My oldest brother fell out of a tree when he was 9 years old (this is back in the days when children still climbed trees to great heights without adults around). It knocked the wind out of him and scared me, 2 years younger, that he was seriously hurt. But being young and resilient, within 20 minutes he was fine and back to playing with me in the backyard.
I also remember a time when we were playing mumbley-peg (http://en.wikipedia.org/wiki/Mumblety-peg) and he threw the knife into the top of my foot. We both just stared at it for a minute, sticking out of the top of my shoe. Then I reached down, pulled it out, and walked into the house to get bandaged up. No tears, even. In our family, even if you were bleeding it didn’t necessarily warrant a big production.
Nonetheless, I hated falling down even as a child. It was something I avoided at all costs. And because I’m so clumsy, it was something always present as a possibility. I remember learning to ride a bike and hating it because I fell down so much. When I learned how to roller skate as a pre-teen (this was pre-roller-blades) I did it solo and VERY gradually, without falling once. I got to be better than my brother, after many hours of dedicated practice, and that was enough for me.

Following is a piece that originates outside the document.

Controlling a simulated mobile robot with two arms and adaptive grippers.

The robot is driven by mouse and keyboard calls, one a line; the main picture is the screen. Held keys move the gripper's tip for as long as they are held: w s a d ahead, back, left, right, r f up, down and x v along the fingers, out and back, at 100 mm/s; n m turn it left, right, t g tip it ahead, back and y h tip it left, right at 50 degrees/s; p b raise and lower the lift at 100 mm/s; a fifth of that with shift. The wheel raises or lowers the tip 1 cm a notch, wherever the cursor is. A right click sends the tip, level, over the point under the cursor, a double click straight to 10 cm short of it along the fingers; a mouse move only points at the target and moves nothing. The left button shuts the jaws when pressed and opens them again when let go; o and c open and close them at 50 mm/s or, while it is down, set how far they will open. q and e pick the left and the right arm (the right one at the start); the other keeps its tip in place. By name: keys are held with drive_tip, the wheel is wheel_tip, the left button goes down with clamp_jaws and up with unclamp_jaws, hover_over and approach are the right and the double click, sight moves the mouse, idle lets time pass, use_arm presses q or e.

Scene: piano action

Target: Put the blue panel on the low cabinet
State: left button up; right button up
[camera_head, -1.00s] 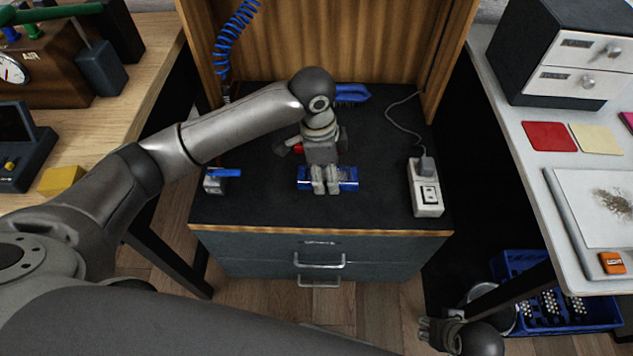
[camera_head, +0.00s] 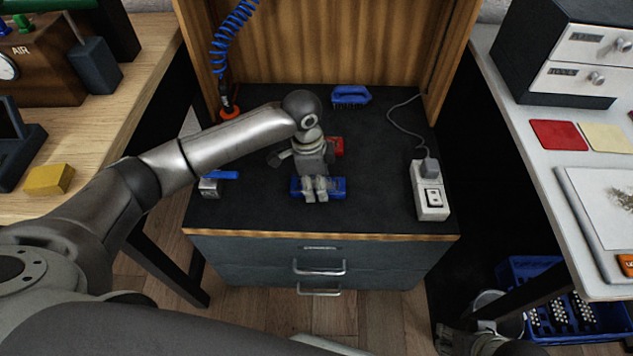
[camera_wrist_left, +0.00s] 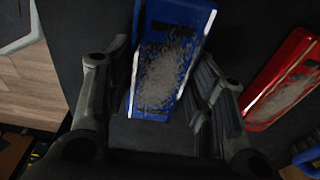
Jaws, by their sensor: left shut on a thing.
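The blue panel (camera_head: 336,187) is at the front middle of the low cabinet (camera_head: 380,205), under my left gripper (camera_head: 316,196). In the left wrist view the blue panel (camera_wrist_left: 168,60) shows a grey speckled patch, and the fingers of my left gripper (camera_wrist_left: 158,105) are on either side of it. My left gripper is shut on the panel. I cannot tell whether the panel touches the black cabinet top. My right gripper (camera_head: 455,338) is low at the bottom right, partly cut off, and its fingers are unclear.
A red panel (camera_head: 337,146) lies behind my left gripper. A blue brush (camera_head: 350,95) lies at the back, a power strip (camera_head: 430,190) at the right, and a small blue-handled tool (camera_head: 211,187) at the left. Side tables flank the cabinet.

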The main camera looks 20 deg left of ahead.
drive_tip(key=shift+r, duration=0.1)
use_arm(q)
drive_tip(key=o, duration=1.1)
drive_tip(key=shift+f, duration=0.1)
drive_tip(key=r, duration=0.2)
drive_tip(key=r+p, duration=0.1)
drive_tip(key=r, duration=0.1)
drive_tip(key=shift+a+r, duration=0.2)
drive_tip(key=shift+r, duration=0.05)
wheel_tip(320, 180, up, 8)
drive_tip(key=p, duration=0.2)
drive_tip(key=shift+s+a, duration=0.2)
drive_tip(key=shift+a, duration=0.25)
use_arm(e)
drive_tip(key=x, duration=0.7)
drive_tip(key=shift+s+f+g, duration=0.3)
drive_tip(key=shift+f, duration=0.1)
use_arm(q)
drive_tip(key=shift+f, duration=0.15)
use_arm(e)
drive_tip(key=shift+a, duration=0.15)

Fast-forward a bunch of years (more than 30 is all I will commit to) to my first day on a new job. I’m excited. Eager. Energized. I show up so early the office isn’t even open yet. So, being the multitasker I am, I decide this is a great opportunity to stop by FedEx and mail a package. They’re always open early, so why not? It’s a bright sunny day, not a cloud in the sky, roads are clear, and I get there with plenty of time.
Get out of the car: check. Grap the item to be sent: check. Go into the store: check. So far so good, humming along beautifully. Fill out the shipping slip: check. Realize that I’ve forgotten something to go in the package, gather up my stuff and walk briskly out to the car to grab it so I can get back to the office quickly (it’s important on day 1 that you are one of the first ones there, right??).

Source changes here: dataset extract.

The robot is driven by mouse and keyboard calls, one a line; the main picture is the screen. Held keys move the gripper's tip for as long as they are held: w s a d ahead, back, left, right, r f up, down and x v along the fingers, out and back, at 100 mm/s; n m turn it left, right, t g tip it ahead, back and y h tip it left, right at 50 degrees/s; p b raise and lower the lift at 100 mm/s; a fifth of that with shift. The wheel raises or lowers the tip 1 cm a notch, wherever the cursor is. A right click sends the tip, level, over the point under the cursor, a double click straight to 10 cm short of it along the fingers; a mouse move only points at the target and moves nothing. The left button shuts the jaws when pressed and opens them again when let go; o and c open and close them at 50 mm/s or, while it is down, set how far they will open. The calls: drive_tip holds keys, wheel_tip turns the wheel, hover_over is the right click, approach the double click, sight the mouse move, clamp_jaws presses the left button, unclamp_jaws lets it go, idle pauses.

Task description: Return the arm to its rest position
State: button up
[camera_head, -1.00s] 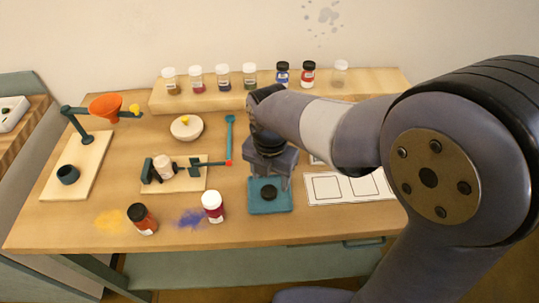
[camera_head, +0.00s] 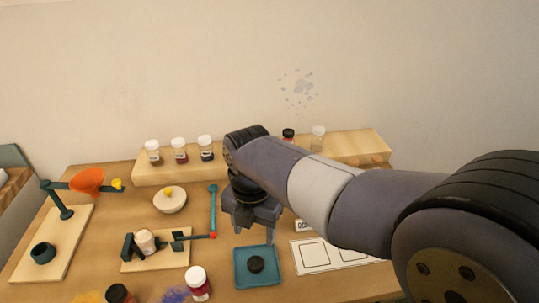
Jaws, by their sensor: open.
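My arm reaches in from the right over the table. My gripper (camera_head: 254,228) points down above the back edge of a teal square tray (camera_head: 243,283). Its jaws are open, with nothing seen between them. A black round lid (camera_head: 256,264) lies in the tray, in front of the gripper and apart from it. My arm hides part of the jar shelf behind it.
A wooden shelf (camera_head: 350,146) with several jars stands at the back. A white card (camera_head: 318,256) lies right of the tray.

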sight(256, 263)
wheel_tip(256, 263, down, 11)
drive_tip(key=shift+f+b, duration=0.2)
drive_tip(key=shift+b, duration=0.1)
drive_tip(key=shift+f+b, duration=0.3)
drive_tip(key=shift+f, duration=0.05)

I’m rounding the back of my car to open the door and suddenly I go flying along with everything I’m holding. No reason at all. Just stepped wrong and lost my balance. (I am clumsy by nature) Fell spread eagle, with things scattered around me for 5 feet radius. For a full 30 seconds, I lay there and think: ‘Damn this hurts!’ Gingerly I get up, barely able to support myself on my hands because I scraped my palms and knees, look around, and tears fill my eyes. I’m instantly scanning the parking lot to see who else sees me being such a big baby (thankfully it was empty!).
It takes me a full 8 minutes to gather myself and my belongings, and then I sit in the car for another 5 before I get myself together enough to venture into the store to mail the package. Mind you, I’m shaking like a leaf and my hands are clutching napkins to stop the bleeding. So, back into FedEx we go, and the clerk doesn’t seem to notice my disheveled state, so I get the package off and back to the car. I’m walking like a 90-year old with advanced arthritis at this point, by the way.
Deep breath, back to the office we go. (We’re now 1/2 hr later than planned arrival time…ugh.)
Get into the office without falling down (thank you Lord!) and go to sit down with the new boss. But oops I don’t get my hands washed up and I’m still bleeding and clutching bloody napkins when he reaches out his hand to me to shake. So I have to tell him the whole stupid story (slightly edited to make myself not quite so pathetic) and he looks at me sympathetically (and a little disgusted) and says “Would you like to go clean up?” This is one of those things like when people offer you gum: you always say yes, because it is just a polite way of telling you that you have bad breath or look like hell. I go clean up, we get on with the day, and I recover.
Fast forward again 3 months later: my wrist is STILL sore from landing on it. I still can’t hold heavy items in my left hand without help from my right. And to myself I keep saying: When exactly did I become so frail and tender?
So here’s my theory:
Practice makes perfect. When you’re young, you fall down just trying to walk from point A to point B. You fall down playing games. You wrestle with each other. You are always throwing yourself physically into whatever comes your way. Even as a young person, you’re still very prone to flops and foibles that keep that innate sense of ‘how to fall right’ intact. I remember even in my 20s falling down and bouncing up without even a pause and barely a scratch, even though I hated it.
But when you grow up, you spend most of your time upright and fall down very little, and you forget the part of you that learned how to fall so it didn’t hurt. Plus, you’re farther from the ground than you once were, so there’s more gravity against you. And, if you are like most of us, you have a lot more ‘you’ to balance when you’re on your way down, which makes those old moves less successful than they once were.
All of this makes it hurt more when you fall down as an adult. And you’re so unused to it that you take it much more personally than you did when you were young. (Which, for me, was very personally to begin with so it’s not great) It reminds you that you are not Superman or Superwoman, that you are aging, and that you will, one day, be unable to walk without assistance. Your ego is very bruised.
But…what if…what if we DID keep falling down as adults? What if we DID keep throwing ourselves into things and risking ourselves? Wouldn’t we keep ourselves flexible AND strong?
So, my new year’s resolution for 2013 (one of them, anyway) is to risk falling more. To skip lightly up and down stairs instead of carefully holding to the railing like I am 90. To remember what it’s like to be confident in my steps by walking more often and more distance. I’m still clumsy as ever, but I want to remember how to fall again, and hopefully overcome my fear. Who knows, maybe it will make me brave in other, bigger things, as well?